JOB: Print exactly the part opening with the line containing "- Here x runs" and closing with the line containing "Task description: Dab", with both of those lines included.

◆ ◆ ◆ ◆ ◆

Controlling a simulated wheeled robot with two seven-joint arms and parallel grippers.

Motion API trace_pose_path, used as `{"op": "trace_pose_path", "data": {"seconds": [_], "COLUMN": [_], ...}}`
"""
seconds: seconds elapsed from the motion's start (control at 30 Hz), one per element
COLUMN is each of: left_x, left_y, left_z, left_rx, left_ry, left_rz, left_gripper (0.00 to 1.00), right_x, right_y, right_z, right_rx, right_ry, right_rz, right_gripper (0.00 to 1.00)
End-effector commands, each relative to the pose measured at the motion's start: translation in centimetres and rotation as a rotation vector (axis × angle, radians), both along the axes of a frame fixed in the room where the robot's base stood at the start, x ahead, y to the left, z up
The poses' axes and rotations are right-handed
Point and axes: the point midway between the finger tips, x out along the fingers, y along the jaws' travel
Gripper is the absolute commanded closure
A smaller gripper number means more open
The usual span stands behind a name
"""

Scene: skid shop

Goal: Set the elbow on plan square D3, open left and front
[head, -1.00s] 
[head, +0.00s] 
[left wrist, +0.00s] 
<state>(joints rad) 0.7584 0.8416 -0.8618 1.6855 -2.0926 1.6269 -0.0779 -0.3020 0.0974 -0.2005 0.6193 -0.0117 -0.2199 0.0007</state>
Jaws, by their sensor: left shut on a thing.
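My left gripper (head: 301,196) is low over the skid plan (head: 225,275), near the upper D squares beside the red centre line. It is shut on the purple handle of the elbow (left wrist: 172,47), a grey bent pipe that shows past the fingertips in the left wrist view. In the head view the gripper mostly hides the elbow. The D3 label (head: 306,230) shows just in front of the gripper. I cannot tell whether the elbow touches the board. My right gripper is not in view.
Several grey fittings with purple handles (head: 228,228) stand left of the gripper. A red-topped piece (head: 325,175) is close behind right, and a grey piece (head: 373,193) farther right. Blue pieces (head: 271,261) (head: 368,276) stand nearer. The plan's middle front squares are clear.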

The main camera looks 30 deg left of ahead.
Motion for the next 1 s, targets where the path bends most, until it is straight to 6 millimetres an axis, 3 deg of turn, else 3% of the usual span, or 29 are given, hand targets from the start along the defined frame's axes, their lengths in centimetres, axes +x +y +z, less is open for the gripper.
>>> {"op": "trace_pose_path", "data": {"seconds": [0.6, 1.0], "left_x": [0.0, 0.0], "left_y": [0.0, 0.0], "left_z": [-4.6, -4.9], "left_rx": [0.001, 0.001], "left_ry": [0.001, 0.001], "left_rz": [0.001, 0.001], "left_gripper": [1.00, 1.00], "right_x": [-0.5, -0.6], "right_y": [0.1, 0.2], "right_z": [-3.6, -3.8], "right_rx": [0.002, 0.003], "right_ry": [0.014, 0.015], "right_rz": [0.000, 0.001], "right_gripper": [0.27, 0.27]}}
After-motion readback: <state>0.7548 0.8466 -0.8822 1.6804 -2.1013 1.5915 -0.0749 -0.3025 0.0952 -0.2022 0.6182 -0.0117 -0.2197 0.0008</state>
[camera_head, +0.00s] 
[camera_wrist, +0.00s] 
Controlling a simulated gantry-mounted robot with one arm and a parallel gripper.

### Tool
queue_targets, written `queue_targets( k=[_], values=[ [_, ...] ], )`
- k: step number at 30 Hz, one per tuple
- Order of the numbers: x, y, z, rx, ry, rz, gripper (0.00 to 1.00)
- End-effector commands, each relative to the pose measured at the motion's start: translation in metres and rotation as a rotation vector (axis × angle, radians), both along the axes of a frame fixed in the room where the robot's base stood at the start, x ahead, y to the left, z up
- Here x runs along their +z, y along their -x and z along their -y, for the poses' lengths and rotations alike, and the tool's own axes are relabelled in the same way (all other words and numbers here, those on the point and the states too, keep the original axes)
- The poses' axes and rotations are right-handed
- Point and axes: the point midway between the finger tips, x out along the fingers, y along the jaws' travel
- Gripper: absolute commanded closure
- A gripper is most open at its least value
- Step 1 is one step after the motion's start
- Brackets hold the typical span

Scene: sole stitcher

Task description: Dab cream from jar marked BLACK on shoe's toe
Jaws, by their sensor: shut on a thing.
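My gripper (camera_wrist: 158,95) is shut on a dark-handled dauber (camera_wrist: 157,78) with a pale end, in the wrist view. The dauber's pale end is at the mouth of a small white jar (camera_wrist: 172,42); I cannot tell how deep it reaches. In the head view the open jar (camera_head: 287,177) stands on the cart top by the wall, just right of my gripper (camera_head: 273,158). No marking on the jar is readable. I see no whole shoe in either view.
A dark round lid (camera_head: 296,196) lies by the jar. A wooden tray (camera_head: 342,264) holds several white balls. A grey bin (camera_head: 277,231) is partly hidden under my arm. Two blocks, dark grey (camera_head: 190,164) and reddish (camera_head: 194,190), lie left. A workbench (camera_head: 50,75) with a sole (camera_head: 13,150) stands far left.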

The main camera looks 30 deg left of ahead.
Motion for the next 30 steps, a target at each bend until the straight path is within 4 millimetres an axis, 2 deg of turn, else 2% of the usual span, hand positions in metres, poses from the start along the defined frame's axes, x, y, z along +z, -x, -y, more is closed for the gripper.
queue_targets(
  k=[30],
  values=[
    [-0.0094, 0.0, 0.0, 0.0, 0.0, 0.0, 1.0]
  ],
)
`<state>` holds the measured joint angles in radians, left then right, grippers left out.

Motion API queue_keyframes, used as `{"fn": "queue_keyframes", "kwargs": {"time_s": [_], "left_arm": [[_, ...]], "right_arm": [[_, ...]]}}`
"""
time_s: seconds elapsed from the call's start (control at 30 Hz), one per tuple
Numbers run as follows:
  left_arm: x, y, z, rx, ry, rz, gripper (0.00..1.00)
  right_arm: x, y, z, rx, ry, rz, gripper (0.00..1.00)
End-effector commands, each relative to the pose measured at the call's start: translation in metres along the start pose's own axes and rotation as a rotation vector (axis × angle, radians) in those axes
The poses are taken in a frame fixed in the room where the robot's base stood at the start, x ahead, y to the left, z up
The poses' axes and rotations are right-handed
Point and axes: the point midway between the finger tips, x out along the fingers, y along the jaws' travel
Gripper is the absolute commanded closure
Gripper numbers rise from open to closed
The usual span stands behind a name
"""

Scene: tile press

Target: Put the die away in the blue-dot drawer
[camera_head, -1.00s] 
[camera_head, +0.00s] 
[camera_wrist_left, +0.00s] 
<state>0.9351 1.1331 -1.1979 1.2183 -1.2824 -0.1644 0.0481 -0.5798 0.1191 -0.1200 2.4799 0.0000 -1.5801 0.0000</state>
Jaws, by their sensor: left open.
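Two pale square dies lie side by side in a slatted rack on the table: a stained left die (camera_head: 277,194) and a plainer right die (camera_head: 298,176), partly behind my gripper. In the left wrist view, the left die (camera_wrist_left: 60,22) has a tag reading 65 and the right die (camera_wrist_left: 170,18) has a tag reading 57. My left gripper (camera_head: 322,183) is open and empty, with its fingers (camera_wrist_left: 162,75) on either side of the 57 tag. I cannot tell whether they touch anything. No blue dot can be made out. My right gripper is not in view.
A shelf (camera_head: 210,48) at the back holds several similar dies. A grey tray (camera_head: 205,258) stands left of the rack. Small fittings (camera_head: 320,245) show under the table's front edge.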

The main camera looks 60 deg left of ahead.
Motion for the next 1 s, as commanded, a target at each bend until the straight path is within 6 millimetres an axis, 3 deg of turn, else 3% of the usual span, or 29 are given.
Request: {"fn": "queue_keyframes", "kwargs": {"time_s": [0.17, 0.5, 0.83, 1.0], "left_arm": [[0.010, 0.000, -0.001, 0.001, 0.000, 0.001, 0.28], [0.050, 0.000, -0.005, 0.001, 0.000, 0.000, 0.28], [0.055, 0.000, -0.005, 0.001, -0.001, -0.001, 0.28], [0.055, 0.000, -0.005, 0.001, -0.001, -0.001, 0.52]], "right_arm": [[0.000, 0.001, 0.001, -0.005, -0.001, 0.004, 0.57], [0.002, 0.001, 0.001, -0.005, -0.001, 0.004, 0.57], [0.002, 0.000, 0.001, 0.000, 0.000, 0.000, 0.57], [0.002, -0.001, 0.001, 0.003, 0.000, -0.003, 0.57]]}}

◆ ◆ ◆ ◆ ◆

FULL ANSWER:
- Here x runs along their +z, y along their -x and z along their -y, for the poses' lengths and rotations alike, and the tool's own axes are relabelled in the same way (all other words and numbers here, those on the point and the states too, keep the original axes)
- The poses' axes and rotations are right-handed
- Point and axes: the point midway between the finger tips, x out along the fingers, y along the jaws' travel
- Gripper: absolute commanded closure
- A gripper is most open at its least value
- Step 1 is one step after the motion's start
- Brackets hold the typical span

Scene: sole stitcher

Task description: Dab cream from jar marked BLACK on shoe's toe

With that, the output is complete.